I have been playing around with an updated RegEx that will properly match the above by 1) allowing languages to be dot prefixed, and 2) generalising the Codebraid contribution by removing it as an identifier of the few supported languages and including it in the RegEx so all languages can be surrounded by curly braces:
(^|\\G)(\\s*)([\`~]{3,})\\s*(?i:(?:\\{\\s*\\.?(?<LANG>${identifiers.join('|')})(?<ATTR>(?:\\s+|:|,|\\{|\\?)[^\`\\r\\n]*?)?\\s*\\})|(?:\\.?(\\g<LANG>)(\\g<ATTR>)?))$
I decided to use named scopes in the regex such that I could back reference them in the second scenarios. I don't know if this makes the RegEx slower, compared to explicitly inserting the language and attribute specification twice.
Currently this updated RegEx only changes the test/colorize-results/pr-57_md.json
, as it no longer assigns the language scope to the entire sting: "{ .python .cb.nb jupyter_kernel=python3 }"
, but now it discards the braces and the dot, assigns the language scope to the string "python"
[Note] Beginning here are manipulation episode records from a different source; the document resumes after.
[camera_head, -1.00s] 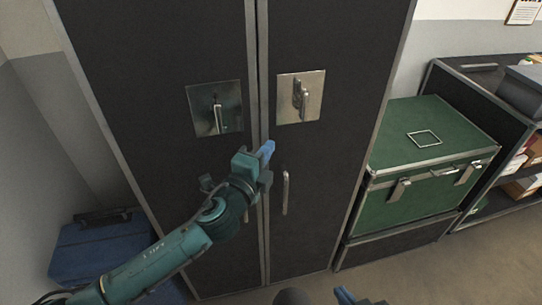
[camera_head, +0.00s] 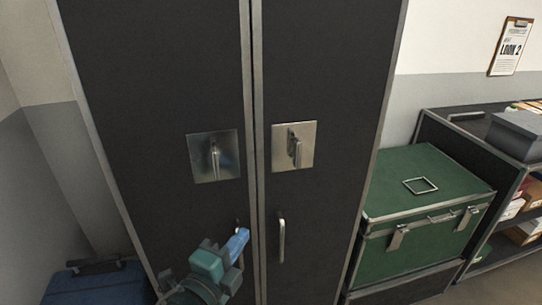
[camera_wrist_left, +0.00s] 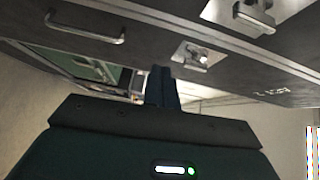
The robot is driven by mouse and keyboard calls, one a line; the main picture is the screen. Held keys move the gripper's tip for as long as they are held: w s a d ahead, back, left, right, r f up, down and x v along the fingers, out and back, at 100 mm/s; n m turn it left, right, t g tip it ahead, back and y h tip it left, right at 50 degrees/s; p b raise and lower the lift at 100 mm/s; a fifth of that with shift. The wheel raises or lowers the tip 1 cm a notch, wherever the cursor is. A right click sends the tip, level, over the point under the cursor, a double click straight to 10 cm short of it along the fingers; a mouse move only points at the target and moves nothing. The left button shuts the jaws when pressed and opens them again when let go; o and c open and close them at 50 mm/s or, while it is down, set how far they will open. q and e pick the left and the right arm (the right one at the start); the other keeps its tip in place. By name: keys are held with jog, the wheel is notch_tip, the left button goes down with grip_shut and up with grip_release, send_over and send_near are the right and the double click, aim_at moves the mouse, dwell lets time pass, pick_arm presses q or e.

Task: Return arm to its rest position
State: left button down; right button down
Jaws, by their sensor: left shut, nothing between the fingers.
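My left gripper (camera_head: 238,243) is shut and empty, low in front of the dark wardrobe doors, left of the centre seam. Its blue fingers also show in the left wrist view (camera_wrist_left: 161,88), pressed together with nothing between them. The teal left arm comes in from the bottom of the head view and is mostly cut off there. I cannot tell from the pictures whether the fingertips touch the door. My right gripper does not show.
The tall black wardrobe (camera_head: 160,90) has two latch plates (camera_head: 212,157) (camera_head: 294,146) and a bar handle (camera_head: 281,238); its doors look shut. A green trunk (camera_head: 425,205) and a shelf unit (camera_head: 470,135) stand right. A blue case (camera_head: 95,285) lies lower left.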

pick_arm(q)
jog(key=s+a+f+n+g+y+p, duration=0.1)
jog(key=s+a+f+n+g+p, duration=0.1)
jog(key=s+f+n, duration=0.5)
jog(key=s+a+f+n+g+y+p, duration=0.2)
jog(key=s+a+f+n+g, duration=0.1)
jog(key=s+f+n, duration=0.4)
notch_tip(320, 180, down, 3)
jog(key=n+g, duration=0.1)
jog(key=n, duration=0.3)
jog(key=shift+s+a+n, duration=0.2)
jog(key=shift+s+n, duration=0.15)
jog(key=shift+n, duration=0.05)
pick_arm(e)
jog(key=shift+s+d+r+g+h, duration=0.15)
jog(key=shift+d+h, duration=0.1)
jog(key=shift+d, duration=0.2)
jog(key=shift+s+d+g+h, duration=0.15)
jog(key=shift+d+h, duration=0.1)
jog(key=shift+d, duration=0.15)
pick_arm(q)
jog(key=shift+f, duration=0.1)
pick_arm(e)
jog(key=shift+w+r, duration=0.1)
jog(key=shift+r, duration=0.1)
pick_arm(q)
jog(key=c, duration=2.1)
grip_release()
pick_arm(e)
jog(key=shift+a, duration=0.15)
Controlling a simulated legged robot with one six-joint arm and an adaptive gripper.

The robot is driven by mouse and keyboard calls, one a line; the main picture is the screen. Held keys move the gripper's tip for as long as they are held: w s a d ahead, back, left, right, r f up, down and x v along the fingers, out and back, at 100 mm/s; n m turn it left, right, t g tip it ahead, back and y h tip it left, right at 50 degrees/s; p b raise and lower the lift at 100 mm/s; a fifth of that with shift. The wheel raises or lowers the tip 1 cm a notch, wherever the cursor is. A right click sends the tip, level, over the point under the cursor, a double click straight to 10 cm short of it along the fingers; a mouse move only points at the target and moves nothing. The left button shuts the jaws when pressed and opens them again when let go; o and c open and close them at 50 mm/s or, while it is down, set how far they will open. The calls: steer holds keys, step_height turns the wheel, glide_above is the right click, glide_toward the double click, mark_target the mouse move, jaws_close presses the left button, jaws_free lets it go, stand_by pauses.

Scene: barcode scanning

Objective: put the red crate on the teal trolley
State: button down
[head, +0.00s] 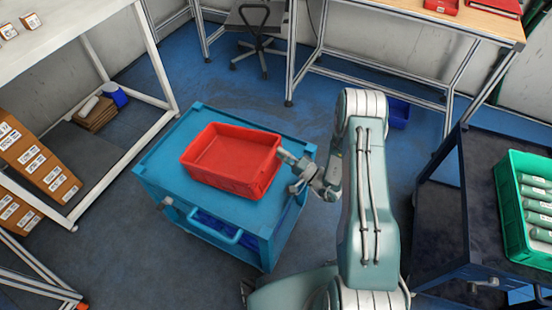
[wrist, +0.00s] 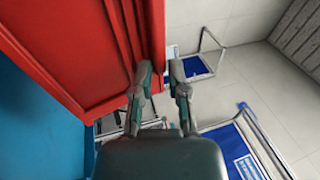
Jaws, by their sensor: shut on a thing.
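The red crate (head: 232,160) is empty and upright over the top of the teal-blue trolley (head: 165,155). It looks level and sits within the trolley's top; I cannot tell whether its base fully touches. My gripper (head: 288,160) is at the crate's right wall. In the wrist view the two fingers of my gripper (wrist: 161,75) are on either side of the crate's rim (wrist: 75,40), pinching it. Part of the trolley's blue top (wrist: 35,130) shows at the left there.
A dark trolley (head: 440,220) with a green crate (head: 507,190) of cylinders stands at the right. A white-framed table (head: 85,30) is at the left, with cardboard boxes (head: 40,165) below. A wooden bench (head: 470,20) and a chair (head: 255,20) are behind. Blue floor lies between.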

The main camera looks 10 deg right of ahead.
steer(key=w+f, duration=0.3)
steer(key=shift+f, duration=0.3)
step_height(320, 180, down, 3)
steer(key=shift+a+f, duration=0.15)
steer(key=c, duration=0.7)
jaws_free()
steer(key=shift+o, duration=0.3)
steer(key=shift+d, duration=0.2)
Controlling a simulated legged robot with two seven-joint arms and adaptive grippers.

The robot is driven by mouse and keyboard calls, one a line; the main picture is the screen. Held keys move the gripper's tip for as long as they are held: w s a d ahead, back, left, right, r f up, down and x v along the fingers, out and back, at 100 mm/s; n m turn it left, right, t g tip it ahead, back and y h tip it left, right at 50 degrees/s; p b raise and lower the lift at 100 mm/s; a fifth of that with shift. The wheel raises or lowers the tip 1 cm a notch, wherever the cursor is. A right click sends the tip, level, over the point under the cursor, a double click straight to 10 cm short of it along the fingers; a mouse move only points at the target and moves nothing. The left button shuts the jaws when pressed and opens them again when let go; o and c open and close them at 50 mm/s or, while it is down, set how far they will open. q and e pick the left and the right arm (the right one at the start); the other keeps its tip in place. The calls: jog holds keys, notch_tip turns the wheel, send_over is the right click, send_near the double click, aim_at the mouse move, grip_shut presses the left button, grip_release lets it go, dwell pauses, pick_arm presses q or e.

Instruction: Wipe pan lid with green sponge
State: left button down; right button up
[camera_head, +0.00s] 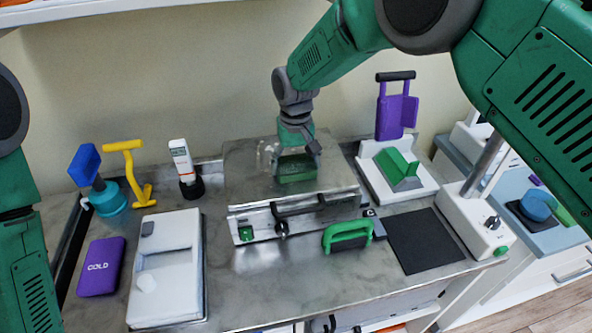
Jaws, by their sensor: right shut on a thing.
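The pan lid (245,176) is a flat, shiny metal cover on a metal pan at the middle back of the counter. My right gripper (296,151) reaches down over the lid from the upper right. It is shut on a green sponge (295,172), a block that appears to rest on the lid's top. The gripper hides part of the sponge's upper side. My left arm shows at the left edge, but its gripper is out of view.
A green-handled tool (348,233) stands before the pan. A white box (166,265), purple cold pack (101,267) and yellow tool (128,165) are left. Right are a green wedge (398,166), purple holder (396,115), black mat (425,241) and white device (474,218).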

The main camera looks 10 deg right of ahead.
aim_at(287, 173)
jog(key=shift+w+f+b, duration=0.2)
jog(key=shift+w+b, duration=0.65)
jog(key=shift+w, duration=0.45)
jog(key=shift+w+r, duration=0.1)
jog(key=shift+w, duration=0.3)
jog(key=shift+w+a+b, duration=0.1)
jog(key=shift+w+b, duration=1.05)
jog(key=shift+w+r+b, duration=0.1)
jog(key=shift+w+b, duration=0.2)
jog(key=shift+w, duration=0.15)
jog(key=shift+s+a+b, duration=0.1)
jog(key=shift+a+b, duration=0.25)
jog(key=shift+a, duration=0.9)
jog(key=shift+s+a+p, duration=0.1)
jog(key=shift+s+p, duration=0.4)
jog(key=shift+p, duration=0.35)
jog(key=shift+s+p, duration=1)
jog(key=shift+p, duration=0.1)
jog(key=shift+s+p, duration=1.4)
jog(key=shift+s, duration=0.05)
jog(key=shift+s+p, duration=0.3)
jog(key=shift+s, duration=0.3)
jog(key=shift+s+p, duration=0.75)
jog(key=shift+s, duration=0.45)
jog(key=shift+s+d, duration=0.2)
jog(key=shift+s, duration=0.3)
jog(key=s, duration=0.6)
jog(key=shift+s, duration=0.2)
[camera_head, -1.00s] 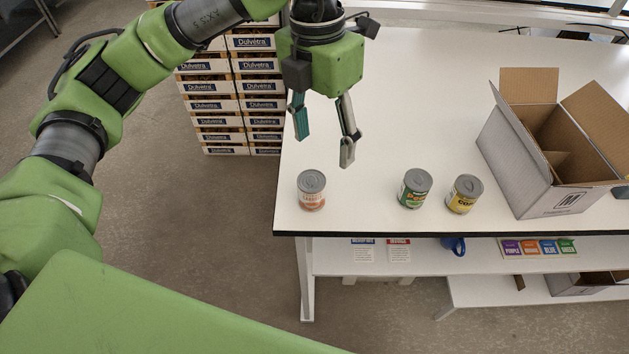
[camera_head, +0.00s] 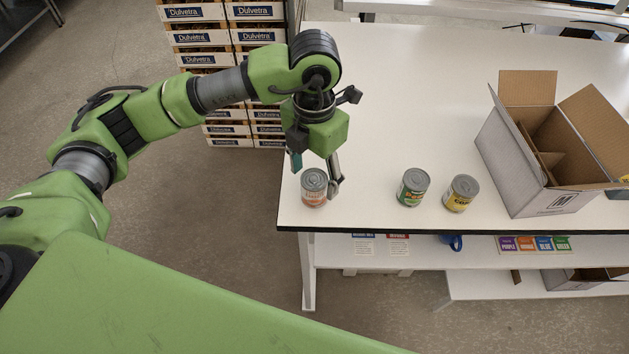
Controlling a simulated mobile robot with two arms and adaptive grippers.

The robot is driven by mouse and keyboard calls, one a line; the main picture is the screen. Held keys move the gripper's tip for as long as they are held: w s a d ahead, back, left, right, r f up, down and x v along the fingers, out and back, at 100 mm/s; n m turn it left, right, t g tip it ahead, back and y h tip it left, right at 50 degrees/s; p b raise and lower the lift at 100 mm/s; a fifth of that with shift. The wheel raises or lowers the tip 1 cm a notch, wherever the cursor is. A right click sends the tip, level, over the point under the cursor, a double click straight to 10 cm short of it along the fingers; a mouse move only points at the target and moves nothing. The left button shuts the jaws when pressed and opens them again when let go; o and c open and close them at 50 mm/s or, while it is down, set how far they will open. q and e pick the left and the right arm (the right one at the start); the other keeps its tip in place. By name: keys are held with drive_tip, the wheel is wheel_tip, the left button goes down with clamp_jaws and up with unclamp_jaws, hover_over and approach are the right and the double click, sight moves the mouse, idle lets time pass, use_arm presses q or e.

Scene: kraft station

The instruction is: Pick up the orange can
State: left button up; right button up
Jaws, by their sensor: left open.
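The orange can (camera_head: 313,190) has a grey lid and an orange and white label. It stands upright on the white table near its front left corner. My left gripper (camera_head: 315,176) is open just behind and above the can. One finger shows at the can's right side, and the other is at the back left; I cannot tell whether either touches it. My right gripper is not in view.
A green can (camera_head: 412,188) and a yellow can (camera_head: 461,194) stand to the right. An open cardboard box (camera_head: 535,185) sits farther right. Stacked crates (camera_head: 195,38) are behind the table's left edge. The table middle (camera_head: 410,100) is clear.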

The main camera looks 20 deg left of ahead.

(as one would expect), and assigns the attribute scope to the rest: " .cb.nb jupyter_kernel=python3"
.
The downside currently seems to be that it includes the space in the beginning of the attribute part. However I'm not sure if this is worth using more energy on, as the attributes is not really used for anything as far as I can see, at least now it actually assigns the attribute scope to that example.